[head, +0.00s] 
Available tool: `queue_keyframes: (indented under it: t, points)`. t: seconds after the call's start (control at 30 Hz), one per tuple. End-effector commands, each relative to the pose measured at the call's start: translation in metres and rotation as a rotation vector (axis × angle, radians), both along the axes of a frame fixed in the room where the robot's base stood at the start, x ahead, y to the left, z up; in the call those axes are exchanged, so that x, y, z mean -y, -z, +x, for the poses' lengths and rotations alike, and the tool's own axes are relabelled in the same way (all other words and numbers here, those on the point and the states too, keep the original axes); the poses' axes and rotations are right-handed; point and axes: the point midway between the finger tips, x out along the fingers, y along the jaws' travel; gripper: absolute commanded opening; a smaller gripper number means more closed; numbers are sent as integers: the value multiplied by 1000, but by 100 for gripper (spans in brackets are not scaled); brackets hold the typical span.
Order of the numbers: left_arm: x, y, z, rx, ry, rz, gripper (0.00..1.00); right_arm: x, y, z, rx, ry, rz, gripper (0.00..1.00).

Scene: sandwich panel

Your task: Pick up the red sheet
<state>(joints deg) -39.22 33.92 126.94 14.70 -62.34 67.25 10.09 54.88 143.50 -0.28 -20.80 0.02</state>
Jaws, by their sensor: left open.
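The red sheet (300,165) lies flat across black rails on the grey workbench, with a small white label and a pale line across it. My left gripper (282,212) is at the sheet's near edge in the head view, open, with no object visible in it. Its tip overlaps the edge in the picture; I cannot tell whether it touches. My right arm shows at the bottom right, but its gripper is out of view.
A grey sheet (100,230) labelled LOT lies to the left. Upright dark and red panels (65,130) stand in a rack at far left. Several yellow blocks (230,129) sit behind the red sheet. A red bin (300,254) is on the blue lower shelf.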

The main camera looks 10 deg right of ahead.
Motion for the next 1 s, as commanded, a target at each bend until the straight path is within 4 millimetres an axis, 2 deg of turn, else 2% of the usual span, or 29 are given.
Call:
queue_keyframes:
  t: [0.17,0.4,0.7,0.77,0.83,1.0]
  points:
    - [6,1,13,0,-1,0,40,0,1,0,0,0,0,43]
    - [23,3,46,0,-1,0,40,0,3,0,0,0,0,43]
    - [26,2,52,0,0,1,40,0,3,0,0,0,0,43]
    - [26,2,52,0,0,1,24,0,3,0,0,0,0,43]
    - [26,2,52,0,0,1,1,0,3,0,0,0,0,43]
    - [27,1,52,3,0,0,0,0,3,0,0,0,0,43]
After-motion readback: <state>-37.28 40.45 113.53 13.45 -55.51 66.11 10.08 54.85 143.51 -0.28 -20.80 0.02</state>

**Short problem:** Return, unchanged, the run of lines above that opens with the line containing "Order of the" and closes with the line containing "Motion for the". Include both.

**Written solution:**
Order of the numbers: left_arm: x, y, z, rx, ry, rz, gripper (0.00..1.00); right_arm: x, y, z, rx, ry, rz, gripper (0.00..1.00).

Scene: sandwich panel

Your task: Pick up the red sheet
<state>(joints deg) -39.22 33.92 126.94 14.70 -62.34 67.25 10.09 54.88 143.50 -0.28 -20.80 0.02</state>
Jaws, by their sensor: left open.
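The red sheet (300,165) lies flat across black rails on the grey workbench, with a small white label and a pale line across it. My left gripper (282,212) is at the sheet's near edge in the head view, open, with no object visible in it. Its tip overlaps the edge in the picture; I cannot tell whether it touches. My right arm shows at the bottom right, but its gripper is out of view.
A grey sheet (100,230) labelled LOT lies to the left. Upright dark and red panels (65,130) stand in a rack at far left. Several yellow blocks (230,129) sit behind the red sheet. A red bin (300,254) is on the blue lower shelf.

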The main camera looks 10 deg right of ahead.
Motion for the next 1 s, as commanded, a target at each bend until the straight path is within 4 millimetres an axis, 2 deg of turn, else 2% of the usual span, or 29 are given.

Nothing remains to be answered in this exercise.